### Data shown
▬▬▬▬▬▬▬▬▬▬

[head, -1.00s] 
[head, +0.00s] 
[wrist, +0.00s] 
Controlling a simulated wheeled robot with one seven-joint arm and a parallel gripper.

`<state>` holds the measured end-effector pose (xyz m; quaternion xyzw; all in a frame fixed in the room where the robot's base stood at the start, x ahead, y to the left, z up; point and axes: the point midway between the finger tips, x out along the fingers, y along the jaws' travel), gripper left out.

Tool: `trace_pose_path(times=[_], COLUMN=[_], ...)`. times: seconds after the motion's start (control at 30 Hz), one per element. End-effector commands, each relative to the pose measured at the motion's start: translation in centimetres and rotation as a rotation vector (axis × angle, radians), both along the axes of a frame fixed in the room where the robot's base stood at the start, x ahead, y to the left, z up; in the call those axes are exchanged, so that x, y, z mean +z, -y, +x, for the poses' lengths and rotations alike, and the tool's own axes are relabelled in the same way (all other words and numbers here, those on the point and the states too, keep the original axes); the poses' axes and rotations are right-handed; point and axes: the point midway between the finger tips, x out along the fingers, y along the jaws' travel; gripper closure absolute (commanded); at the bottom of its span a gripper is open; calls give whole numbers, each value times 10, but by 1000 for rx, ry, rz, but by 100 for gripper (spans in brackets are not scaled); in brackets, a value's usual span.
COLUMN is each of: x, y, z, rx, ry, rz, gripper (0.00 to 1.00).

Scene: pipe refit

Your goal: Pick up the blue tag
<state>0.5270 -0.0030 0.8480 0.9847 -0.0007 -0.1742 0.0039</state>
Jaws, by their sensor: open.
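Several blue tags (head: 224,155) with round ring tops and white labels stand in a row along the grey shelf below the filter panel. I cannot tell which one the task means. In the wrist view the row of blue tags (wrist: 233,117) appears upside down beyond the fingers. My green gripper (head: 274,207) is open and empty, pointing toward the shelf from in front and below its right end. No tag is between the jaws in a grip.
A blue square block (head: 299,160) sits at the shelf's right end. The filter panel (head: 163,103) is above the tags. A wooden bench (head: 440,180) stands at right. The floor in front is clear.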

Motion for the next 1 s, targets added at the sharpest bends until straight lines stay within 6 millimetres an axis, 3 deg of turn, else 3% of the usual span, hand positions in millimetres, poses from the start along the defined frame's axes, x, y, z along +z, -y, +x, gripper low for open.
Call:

▬▬▬▬▬▬▬▬▬▬

### What to work on
Only the lines from the one holding "[head, +0.00s]" through the one holding "gripper left out." are wanted; retype them exactly.

### Problem solution
[head, +0.00s] 
[wrist, +0.00s] 
Controlling a simulated wheeled robot with one seven-joint arm and a parallel gripper.

`<state>` holds the measured end-effector pose (xyz m; quaternion xyzw; all in a frame fixed in the room where the robot's base stood at the start, x ahead, y to the left, z up; point and axes: the point midway between the finger tips, x out along the fingers, y along the jaws' travel), gripper left out.

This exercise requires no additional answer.